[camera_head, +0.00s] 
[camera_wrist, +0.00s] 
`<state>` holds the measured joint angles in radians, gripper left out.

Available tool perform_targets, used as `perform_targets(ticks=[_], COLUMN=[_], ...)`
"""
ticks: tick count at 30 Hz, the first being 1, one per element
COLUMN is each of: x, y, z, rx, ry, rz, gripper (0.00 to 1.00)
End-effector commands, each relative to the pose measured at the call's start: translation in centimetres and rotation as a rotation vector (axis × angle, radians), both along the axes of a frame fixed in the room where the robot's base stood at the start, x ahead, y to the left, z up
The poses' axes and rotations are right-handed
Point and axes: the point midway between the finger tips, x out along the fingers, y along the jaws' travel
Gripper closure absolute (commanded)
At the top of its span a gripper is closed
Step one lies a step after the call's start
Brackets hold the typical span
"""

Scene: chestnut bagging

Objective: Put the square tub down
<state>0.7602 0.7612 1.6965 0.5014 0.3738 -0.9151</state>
━━━━━━━━━━━━━━━━
Write out exactly the lines from the line holding "The poses' axes" through the last line of the data, and nothing besides those lines.

* **Result of this task**
The poses' axes and rotations are right-handed
Point and axes: the point midway between the finger tips, x out along the fingers, y along the jaws' travel
Gripper closure absolute (commanded)
At the top of its span a gripper is closed
Step one lies a step after the call's start
Brackets hold the typical span
"""

Scene: chestnut bagging

Objective: Put the square tub down
<state>0.7602 0.7612 1.6965 0.5014 0.3738 -0.9151</state>

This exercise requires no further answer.